Second song “Somewhere in My Car” was a particular highlight of country songwriting. There is no doubt about it, Urban curates New Country, but while it effectively pulls the audience’s heartstrings with its sentimentality, Urban’s music is decidedly low in the drivel department (which unfortunately is a poison common to the New Country genre). While the common themes are present, they don’t seem obvious or cliché. “Somewhere in My Car” was also the first of many hairband-esque guitar solos, showcasing yet another one of Urban’s talents.
“Sweet Thing” again showed off Urban’s guitar skills, but this time highlighted more intricate fingerwork. Urban is an underrated guitarist, and it's clear to see that he genuinely loves to play. He loves to sing, too. And he loves to perform. Simply, Keith Urban loves his job. The man is an Aussie ball of sunshine, seemingly grateful for every moment he has with his audience. After singing to each section of the stadium (“Everybody up top/around the middle/down here, can we hear you?”) Urban and his band did a cute little interlude of “Deep in the Heart of Texas,” followed by yet another impressive guitar solo.
Keith Urban is like a one-man, New Country version of an '80s hair band: He writes catchy, well-loved songs, croons moving power ballads, possesses an undeniable voice, shreds guitar solos and is known for his hairdo. All of this is true, but he’s got the best voice of any hair band singer, more talent than any hair band guitarist and a performance quality to rival that of any showy frontman. Bret Michaels, eat your heart out.
Throughout “Break on Me” and “Little Bit of Everything,” Urban was visibly itching to be closer to the audience (which, because of the setup, was awkwardly far away from the stage). “If I had a wish, I’d have you all down in the front,” Urban oozed to the crowd, making everyone wonder how much energy from them he was actually receiving. During the audience-requested “John Cougar, John Deere, John 3:16” Urban pulled out a bass and showcased yet another talent. It wouldn’t have been surprising if he hopped on the drums. Or pulled out a harmonica. Or did a backflip, for that matter. Fan favorite “Kiss a Girl” was next, with Urban again connecting with the crowd as much as he could: “Even though you’re all the way up there, I can hear you singing! Even though you’re all the way over there, I can see you dancing!”

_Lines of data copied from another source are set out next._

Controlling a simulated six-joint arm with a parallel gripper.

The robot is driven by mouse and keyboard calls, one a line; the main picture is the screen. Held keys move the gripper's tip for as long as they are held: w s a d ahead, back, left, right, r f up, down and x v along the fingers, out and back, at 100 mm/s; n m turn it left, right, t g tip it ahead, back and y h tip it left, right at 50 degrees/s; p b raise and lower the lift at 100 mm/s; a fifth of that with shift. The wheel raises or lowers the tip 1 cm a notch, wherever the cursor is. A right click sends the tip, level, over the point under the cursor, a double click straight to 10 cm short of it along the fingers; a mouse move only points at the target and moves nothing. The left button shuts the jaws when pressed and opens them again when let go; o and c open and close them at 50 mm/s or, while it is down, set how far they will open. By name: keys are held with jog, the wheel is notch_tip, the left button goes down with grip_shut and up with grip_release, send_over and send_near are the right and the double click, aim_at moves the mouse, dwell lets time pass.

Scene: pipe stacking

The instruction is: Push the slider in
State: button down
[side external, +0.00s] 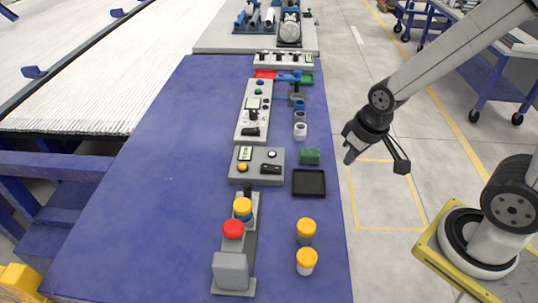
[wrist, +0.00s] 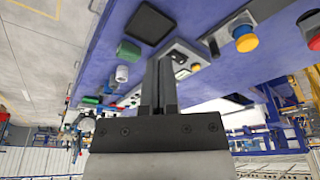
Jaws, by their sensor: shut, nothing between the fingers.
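A grey panel (side external: 257,167) with a small display, knobs and a black slider-like part (side external: 270,168) lies on the blue table. A longer grey panel (side external: 252,110) behind it also carries black parts; I cannot tell for certain which part is the slider. My gripper (side external: 349,156) hangs beyond the table's right edge, apart from the panels. In the wrist view my gripper (wrist: 160,64) is shut and empty, its fingers together. They hide part of a grey panel (wrist: 190,50) behind them.
A black tray (side external: 309,194) and green block (side external: 310,157) lie right of the panel. Yellow-topped cylinders (side external: 306,231) stand nearer. A grey base with a red button (side external: 233,229) is at the front. The blue table (side external: 160,180) is clear on its left.

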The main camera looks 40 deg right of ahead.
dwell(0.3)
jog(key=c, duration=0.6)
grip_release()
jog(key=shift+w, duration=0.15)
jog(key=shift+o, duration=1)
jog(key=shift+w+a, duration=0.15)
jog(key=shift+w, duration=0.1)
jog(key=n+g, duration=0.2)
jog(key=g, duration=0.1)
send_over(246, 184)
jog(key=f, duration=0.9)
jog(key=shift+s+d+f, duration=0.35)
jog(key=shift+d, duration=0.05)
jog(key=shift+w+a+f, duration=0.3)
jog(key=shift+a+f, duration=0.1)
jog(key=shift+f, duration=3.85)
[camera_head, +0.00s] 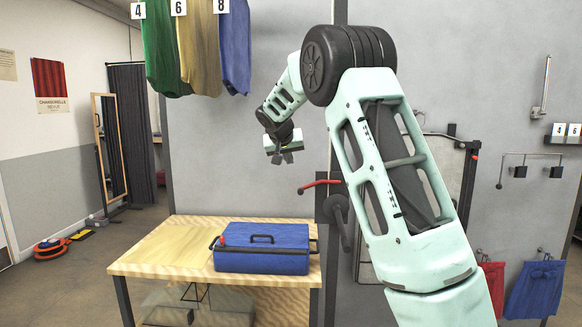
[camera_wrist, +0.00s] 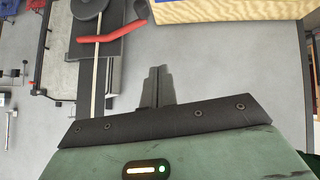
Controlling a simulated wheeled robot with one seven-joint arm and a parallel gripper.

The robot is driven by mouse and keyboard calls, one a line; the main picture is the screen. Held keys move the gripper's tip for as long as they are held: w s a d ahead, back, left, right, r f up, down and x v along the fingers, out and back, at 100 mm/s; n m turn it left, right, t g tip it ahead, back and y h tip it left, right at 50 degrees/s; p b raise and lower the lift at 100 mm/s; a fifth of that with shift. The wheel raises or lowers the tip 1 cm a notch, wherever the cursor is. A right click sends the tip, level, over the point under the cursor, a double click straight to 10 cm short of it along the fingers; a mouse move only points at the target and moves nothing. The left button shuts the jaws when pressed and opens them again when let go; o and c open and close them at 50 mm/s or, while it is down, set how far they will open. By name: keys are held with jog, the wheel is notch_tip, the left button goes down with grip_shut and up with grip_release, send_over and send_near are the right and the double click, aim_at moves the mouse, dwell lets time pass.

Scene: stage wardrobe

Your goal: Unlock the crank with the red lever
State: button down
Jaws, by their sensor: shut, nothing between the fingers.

“Cop Car” was next and exposed the single most important ingredient of a successful country song: nostalgia. The easiest way to attain a widespread connection within the audience, regardless of life experience or generation, is to tap into universal cultural emotion. In this case, “Cop Car” had everyone dreaming of first loves and high school sweethearts; the first time rules were broken in the name of love and adventure. Nostalgia: the emotional currency of country music. What edges out Urban is that he uses nostalgia in conjunction with true talent and musicianship. “You Gonna Fly” had the audience wiping away their sentimental tears and raising NRG’s energy.
Like a pot that couldn’t simmer any longer, Urban’s own excitement boiled over to the point that he simply could not be sequestered from his audience for another moment. “You Look Good in My Shirt” had Urban leave the stage and, like a Rodeo horse, start walking the perimeter of the arena. At moments he was actually running, all while playing guitar and singing, never making a sour note. “I was thinking if I can’t bring you up, I would come to you,” he crooned as he took sing-along selfies, kissed women, handed out high-fives, expressed beard envy and repeatedly expressed his love of “friendly” Texas. Takes one to know one, Keith.

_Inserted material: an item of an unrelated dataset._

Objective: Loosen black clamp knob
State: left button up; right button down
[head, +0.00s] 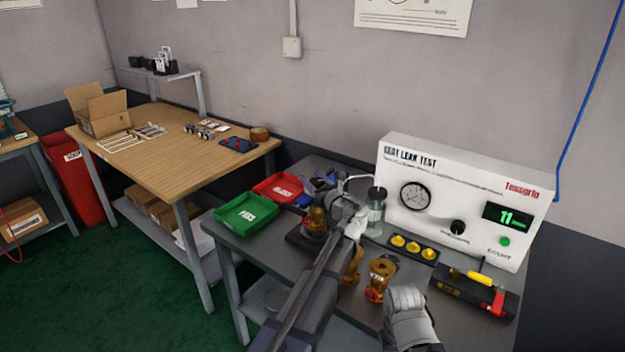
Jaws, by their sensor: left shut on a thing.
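My left gripper (343,209) is at the test fixture on the grey bench, beside a brass valve (315,219) that stands on a dark base (301,238). It is shut on a thing there, most likely the black clamp knob; the gripper and arm hide the knob itself.
The leak test box (455,200) stands at the back right. More brass valves (380,277), a tray of yellow caps (412,247), a clear bottle (376,212) and a yellow-handled tool (466,276) crowd the bench. Green (245,214) and red (278,188) bins are at left.

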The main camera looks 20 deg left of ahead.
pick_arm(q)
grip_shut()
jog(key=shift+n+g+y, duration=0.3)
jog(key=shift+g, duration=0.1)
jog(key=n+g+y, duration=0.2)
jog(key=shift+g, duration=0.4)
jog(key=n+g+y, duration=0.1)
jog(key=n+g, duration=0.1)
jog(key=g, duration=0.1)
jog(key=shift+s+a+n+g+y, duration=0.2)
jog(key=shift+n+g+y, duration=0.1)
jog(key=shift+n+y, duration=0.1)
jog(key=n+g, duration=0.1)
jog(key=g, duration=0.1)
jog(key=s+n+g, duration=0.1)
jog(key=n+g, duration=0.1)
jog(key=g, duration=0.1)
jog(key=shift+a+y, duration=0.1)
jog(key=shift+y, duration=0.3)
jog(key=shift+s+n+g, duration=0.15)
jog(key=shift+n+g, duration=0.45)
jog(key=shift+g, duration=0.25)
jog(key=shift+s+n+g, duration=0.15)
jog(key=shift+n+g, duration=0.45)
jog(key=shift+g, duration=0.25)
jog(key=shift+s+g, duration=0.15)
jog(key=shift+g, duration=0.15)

“Raise ’Em Up” had Urban back on the stage, thanking the crowd for a great sixth show in Houston, before closing the evening with the pop-laden “Love Somebody.” Urban thanked Texas for always treating him and his band “like family,” and as they all pulled away in the bed of a Ford pickup truck with tons of pyro blasting in every direction, the audience could hear Urban’s last words of the night: “Only in Texas.” He ain’t lyin’.
Plainly put, Keith Urban is a supremely talented guy. Whether or not his particular brand of music is someone’s favorite flavor is pretty inconsequential: Talent is talent. And it doesn’t hurt that he is probably one of the most genuinely nice guys in the universe.